Your task is to reproduce word for word the lines running from the line containing "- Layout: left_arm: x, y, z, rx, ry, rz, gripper" to the line containing "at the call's", inclusive. Nothing else belongs in the answer.

-- Start of Supplied records --

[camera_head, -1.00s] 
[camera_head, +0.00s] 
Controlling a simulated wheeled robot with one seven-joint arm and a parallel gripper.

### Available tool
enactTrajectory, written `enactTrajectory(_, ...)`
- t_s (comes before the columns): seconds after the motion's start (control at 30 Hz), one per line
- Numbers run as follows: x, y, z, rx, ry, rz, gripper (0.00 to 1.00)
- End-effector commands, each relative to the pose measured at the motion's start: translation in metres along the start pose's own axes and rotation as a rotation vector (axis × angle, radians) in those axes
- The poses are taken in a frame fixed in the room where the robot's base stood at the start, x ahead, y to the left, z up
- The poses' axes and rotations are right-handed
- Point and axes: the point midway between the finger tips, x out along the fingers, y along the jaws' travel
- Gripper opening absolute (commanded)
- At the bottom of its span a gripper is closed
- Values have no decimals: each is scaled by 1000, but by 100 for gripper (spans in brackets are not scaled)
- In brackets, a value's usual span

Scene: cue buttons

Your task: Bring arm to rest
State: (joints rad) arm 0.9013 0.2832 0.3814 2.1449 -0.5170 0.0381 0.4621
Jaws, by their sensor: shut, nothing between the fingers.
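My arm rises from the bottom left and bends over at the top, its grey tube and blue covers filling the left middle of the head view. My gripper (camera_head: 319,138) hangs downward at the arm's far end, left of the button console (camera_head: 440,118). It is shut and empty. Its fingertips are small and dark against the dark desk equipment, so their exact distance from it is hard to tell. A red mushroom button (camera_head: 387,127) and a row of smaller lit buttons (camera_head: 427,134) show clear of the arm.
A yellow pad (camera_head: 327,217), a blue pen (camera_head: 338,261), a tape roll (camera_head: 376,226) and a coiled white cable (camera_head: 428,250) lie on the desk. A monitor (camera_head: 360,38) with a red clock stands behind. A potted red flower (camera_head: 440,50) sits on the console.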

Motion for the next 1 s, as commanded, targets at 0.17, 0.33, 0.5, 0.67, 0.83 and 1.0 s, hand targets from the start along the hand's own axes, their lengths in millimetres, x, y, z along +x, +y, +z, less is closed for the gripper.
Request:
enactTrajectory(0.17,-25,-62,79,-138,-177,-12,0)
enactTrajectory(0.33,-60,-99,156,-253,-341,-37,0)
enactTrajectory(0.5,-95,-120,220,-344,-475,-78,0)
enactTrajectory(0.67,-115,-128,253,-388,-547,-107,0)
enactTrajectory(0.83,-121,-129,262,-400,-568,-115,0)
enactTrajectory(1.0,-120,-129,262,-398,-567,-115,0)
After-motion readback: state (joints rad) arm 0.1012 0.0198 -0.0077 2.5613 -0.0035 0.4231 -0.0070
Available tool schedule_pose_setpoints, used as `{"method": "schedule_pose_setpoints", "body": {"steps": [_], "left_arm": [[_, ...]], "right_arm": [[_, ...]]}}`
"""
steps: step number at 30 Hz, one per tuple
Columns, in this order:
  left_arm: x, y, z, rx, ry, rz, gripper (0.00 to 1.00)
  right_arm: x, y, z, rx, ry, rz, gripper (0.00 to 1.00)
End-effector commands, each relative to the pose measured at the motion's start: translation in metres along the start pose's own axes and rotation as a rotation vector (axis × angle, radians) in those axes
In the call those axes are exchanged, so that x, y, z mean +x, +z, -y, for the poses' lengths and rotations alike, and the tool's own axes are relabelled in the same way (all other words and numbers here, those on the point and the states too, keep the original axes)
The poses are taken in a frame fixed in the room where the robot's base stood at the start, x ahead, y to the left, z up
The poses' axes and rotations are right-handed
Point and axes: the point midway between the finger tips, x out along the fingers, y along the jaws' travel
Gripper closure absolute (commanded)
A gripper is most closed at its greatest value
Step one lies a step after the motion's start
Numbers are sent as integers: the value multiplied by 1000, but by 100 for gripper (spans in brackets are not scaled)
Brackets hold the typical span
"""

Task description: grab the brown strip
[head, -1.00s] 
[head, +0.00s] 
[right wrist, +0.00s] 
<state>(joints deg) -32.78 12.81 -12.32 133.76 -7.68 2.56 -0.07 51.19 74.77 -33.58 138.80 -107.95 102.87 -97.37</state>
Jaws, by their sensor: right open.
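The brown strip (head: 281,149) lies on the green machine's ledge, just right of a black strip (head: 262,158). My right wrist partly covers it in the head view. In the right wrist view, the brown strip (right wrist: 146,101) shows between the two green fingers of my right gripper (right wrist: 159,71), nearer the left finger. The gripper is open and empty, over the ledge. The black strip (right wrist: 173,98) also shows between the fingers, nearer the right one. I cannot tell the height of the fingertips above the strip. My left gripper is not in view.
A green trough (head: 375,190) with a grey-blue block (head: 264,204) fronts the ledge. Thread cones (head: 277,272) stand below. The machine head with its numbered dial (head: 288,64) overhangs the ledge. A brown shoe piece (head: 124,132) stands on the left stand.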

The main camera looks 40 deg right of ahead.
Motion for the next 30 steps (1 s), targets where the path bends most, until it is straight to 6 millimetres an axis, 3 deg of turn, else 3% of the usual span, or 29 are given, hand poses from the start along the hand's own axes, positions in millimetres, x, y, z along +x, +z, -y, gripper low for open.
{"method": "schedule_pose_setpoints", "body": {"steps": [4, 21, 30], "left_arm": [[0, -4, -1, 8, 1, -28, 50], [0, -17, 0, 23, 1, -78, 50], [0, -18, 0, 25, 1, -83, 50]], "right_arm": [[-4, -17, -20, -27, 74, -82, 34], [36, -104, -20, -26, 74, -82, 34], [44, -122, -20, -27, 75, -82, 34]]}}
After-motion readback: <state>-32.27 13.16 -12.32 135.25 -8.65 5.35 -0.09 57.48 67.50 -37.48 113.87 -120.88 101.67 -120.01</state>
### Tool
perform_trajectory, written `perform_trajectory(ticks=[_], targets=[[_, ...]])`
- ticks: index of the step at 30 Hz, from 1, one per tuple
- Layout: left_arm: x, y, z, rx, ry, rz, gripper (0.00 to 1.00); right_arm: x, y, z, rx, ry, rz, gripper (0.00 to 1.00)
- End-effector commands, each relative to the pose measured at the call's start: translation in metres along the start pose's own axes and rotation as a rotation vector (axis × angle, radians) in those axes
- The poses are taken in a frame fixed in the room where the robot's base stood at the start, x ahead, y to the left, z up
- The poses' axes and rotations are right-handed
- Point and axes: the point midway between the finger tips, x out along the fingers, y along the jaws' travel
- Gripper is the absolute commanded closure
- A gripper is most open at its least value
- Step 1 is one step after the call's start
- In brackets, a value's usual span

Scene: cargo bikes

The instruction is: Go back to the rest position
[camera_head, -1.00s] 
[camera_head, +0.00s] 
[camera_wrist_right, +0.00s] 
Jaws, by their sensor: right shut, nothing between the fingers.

-- End of Supplied records --

▶ [Result]:
- Layout: left_arm: x, y, z, rx, ry, rz, gripper (0.00 to 1.00); right_arm: x, y, z, rx, ry, rz, gripper (0.00 to 1.00)
- End-effector commands, each relative to the pose measured at the call's start: translation in metres along the start pose's own axes and rotation as a rotation vector (axis × angle, radians) in those axes

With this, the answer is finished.